How Free Speech in the US is Under Attack

by Jacob McCartney on 2017-04-28

We’ve all heard what is happening in Berkeley. After right-wing activists and speakers Milo Yiannopolous and Ann Coulter were scheduled to speak at UC Berkeley, groups of left-leaning protesters stormed the campus to protest “hate speech” being allowed on campus. Right-wing groups, such as the alt-right, the Proud Boys, the Oathkeepers, and Trump supporters in general, have joined in the activities, taking a stand against the protesters, which included mostly Anti-Fascst Action and By Any Means Necessary. For weeks, violent riots and fights have ensued between the two sides. A lot of fighting has even left the campus and has been taken to the streets, and each demonstration have come to be known as the “Battles of Berkeley.”

As I have spoken to members of the left about their views of the matter, I have heard the same thing repeated: Hate speech is not protected by the first amendment to the US Constitution.

I am deeply perturbed by how popular of a view this is. Freedom of speech is the cornerstone of a free society, and as Ron Paul once said, “We don’t have freedom of speech to talk about the weather. We have the first amendment so we can say some very controversial things.”

The First Amendment reads: “Congress shall make no law respecting an establishment of religion, or prohibiting the free exercise thereof; or abridging the freedom of speech, or of the press; or the right of the people peaceably to assemble, and to petition the Government for a redress of grievances.”

Courts have ruled several times that speech which calls directly for violence against people or their property is not protected by the first amendment. Mere “hate speech,” which is of course a subjective term, is protected insofar as violence is not called for.

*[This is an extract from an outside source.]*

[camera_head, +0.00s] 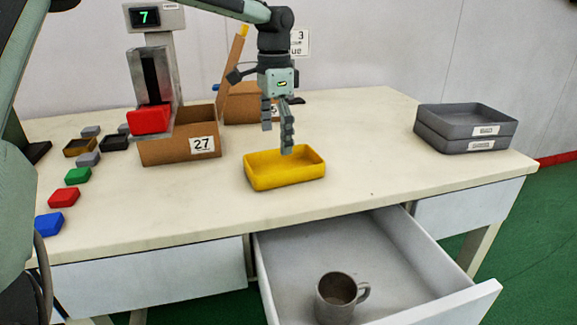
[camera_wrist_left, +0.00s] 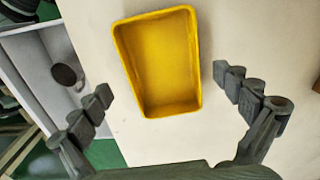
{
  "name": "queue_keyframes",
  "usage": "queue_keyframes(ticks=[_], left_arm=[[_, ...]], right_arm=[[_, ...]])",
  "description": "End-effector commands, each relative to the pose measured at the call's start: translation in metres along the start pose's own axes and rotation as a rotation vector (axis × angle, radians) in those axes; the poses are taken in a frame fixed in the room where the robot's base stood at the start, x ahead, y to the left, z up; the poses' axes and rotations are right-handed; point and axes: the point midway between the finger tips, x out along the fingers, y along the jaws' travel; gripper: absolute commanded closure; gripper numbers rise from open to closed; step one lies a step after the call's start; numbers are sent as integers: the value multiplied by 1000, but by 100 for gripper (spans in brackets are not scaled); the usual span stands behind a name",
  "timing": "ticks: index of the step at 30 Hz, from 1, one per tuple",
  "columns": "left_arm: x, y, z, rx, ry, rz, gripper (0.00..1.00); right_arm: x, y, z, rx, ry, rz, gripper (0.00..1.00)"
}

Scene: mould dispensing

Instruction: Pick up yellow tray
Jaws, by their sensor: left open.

Neither Milo Yiannopolous nor Ann Coulter have called for violence. Milo, for example, preaches civil debate between competing ideologies rather than petty squabbles and endless insults. When he speaks at universities, he applauds members of the left for being civil and debating the issues, even when he does not agree with them. These right wing activists, just like most orators, go out on stage simply to speak their mind and be heard. They are speaking their opinions, just as left-wing activists do.

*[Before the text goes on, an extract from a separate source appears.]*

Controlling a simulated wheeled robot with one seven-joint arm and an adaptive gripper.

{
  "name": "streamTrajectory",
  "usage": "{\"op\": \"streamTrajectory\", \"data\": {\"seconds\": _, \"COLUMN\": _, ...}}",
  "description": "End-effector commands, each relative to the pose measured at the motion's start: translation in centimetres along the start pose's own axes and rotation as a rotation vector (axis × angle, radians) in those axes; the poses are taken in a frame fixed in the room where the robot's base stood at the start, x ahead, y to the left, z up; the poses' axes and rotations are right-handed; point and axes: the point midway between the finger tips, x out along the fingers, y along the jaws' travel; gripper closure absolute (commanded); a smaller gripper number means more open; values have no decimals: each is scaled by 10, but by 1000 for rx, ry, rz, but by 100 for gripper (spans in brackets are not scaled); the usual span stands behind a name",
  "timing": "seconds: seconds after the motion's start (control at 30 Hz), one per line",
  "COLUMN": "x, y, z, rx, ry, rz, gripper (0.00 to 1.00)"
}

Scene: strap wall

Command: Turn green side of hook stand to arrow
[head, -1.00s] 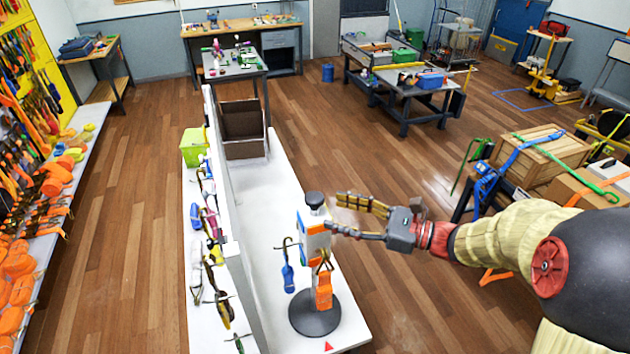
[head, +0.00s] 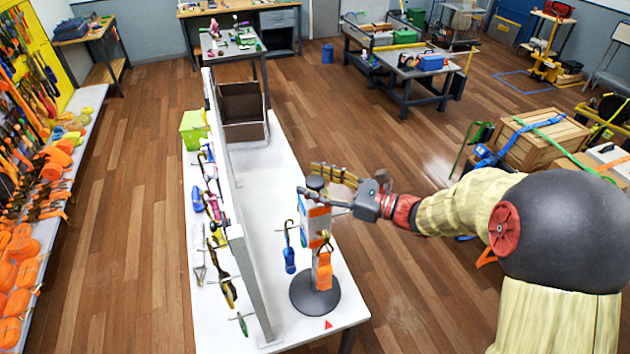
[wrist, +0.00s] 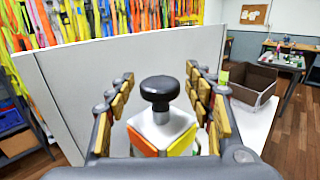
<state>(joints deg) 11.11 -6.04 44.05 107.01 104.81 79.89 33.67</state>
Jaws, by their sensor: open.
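The hook stand (head: 318,222) stands upright on a round black base (head: 314,293) on the white table. A blue strap piece (head: 290,260) and an orange one (head: 324,270) hang from its hooks. A red arrow (head: 328,324) lies on the table in front of the base. My gripper (head: 326,181) is open at the stand's top. In the wrist view, the black knob (wrist: 160,90) and the square top sit between the open fingers (wrist: 160,108). Finger contact cannot be told.
A grey-white upright panel (head: 235,200) runs along the table left of the stand, with straps hung on its far side. A brown open box (head: 243,112) stands at the table's back. The tabletop between the box and stand is clear.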

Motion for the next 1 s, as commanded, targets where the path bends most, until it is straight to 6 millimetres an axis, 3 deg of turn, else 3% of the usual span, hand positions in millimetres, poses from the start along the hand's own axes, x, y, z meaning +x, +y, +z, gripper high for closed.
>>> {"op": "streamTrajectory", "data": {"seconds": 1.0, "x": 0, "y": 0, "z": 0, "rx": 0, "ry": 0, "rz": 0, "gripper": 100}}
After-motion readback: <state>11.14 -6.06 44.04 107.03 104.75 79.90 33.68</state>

Without freedom of speech, all forms of liberty will eventually shrivel up and die. What is hate speech to one group is basic ideas to another. Groups today often have a tendency to misunderstand the beliefs of others, as in confusing cultural or western supremacy with white supremacy, in the case of many alt-right leaders.

As a libertarian, I find few points of agreement with the alt-right, but they, like everyone else, have the right to speak their minds and seek a chance to be heard and understood. Speech we disagree with is not hate speech, and banning it is the next step on the way to fascism, the very ideology the Antifa claims to oppose.